» **REQUIREMENTS**: Review the material line by line. Identify and copy every line that contains the string "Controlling".

» **RECORDS SHOWN**:

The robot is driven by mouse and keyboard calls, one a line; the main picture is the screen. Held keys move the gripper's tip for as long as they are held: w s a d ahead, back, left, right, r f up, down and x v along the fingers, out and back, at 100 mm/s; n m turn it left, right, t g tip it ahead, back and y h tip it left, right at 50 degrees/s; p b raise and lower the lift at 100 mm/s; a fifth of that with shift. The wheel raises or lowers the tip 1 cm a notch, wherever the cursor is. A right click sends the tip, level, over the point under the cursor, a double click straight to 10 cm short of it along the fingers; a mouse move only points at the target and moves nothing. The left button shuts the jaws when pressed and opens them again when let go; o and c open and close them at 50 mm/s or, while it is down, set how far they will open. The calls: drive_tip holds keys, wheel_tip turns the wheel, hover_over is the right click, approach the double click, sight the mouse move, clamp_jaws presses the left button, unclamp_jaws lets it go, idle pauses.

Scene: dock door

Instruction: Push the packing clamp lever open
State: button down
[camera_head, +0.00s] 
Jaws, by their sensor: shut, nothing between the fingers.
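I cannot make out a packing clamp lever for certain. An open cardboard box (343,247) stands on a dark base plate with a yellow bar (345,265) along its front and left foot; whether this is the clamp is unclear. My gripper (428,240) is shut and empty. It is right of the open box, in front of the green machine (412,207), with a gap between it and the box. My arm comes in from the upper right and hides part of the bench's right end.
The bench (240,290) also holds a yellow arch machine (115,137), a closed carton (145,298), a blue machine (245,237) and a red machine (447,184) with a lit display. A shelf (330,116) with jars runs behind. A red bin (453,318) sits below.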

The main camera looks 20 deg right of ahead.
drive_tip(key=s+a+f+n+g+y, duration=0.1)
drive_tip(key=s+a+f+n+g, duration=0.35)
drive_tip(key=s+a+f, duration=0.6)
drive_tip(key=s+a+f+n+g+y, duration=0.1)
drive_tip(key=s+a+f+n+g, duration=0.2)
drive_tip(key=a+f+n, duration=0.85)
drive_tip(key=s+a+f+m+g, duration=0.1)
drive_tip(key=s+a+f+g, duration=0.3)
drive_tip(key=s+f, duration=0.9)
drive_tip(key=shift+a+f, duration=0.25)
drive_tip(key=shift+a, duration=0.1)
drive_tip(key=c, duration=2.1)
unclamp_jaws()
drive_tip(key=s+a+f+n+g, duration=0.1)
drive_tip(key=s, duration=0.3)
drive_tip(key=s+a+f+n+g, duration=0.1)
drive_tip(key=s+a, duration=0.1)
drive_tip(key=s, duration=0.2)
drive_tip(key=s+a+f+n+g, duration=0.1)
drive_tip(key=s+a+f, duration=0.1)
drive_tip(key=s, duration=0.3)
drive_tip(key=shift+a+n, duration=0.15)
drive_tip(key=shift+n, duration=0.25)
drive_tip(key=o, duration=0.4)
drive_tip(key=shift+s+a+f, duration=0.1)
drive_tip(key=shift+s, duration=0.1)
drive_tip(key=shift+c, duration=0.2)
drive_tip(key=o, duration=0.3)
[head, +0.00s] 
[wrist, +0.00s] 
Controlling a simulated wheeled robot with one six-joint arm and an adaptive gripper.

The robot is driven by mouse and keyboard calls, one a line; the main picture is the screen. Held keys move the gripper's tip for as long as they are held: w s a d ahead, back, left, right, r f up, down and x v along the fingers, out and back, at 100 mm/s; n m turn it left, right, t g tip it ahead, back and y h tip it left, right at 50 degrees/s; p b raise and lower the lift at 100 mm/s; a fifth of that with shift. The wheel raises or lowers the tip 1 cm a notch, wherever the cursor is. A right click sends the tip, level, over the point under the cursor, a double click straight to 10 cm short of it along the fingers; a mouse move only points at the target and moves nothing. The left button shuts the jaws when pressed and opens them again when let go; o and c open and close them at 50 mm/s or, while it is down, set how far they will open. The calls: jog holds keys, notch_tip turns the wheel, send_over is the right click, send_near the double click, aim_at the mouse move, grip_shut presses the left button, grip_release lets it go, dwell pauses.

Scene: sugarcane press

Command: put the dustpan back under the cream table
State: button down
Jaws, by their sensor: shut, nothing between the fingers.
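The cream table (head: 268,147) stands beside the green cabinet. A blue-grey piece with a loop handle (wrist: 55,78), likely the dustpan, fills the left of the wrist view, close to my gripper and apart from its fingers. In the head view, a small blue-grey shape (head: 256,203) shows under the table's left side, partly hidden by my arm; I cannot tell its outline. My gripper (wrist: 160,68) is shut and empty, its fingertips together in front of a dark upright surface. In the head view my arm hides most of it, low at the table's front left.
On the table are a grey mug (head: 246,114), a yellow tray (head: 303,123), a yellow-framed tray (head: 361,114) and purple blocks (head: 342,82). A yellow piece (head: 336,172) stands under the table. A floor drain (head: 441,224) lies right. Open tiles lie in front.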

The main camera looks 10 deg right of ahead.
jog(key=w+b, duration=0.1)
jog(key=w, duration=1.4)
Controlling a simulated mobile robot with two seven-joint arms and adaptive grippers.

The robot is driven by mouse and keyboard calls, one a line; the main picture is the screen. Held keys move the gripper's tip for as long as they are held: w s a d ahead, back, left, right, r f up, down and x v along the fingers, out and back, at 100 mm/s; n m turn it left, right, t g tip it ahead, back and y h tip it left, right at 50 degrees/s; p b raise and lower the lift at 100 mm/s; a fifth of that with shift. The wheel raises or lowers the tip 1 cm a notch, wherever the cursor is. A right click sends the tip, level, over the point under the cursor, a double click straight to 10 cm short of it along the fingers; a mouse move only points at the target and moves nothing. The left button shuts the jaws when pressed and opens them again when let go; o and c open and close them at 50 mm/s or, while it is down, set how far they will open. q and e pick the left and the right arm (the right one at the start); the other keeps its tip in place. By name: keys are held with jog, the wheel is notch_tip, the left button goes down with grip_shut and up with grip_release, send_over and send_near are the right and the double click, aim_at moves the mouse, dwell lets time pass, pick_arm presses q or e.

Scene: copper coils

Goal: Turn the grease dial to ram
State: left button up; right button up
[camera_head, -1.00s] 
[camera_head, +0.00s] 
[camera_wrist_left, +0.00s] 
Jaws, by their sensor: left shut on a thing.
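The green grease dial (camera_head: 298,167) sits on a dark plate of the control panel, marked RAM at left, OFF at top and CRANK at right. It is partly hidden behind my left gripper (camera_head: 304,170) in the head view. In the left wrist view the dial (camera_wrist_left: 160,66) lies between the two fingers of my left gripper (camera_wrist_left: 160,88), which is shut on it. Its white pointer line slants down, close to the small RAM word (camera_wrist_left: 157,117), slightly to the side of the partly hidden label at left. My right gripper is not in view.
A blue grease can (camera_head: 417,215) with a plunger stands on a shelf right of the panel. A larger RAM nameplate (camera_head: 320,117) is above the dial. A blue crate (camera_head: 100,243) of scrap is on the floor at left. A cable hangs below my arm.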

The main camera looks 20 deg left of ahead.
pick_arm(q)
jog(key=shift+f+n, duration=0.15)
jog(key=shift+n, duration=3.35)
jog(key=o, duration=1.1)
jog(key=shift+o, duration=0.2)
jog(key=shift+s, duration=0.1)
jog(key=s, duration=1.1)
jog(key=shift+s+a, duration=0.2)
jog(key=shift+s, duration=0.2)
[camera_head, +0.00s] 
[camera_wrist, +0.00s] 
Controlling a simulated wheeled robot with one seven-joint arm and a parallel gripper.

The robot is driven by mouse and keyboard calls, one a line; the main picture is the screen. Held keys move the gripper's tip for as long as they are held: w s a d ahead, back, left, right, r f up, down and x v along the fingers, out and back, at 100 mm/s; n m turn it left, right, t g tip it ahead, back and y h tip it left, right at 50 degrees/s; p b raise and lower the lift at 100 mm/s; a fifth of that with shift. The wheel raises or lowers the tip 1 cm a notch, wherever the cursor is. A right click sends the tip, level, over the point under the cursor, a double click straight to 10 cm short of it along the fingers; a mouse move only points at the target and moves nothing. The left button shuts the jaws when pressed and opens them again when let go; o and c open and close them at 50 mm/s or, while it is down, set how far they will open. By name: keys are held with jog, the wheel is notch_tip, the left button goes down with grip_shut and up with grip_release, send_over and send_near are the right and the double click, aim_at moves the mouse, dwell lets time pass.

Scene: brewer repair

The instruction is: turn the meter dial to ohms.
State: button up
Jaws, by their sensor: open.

» **REPLY TO THE EXERCISE**:
Controlling a simulated wheeled robot with one six-joint arm and an adaptive gripper.
Controlling a simulated mobile robot with two seven-joint arms and adaptive grippers.
Controlling a simulated wheeled robot with one seven-joint arm and a parallel gripper.

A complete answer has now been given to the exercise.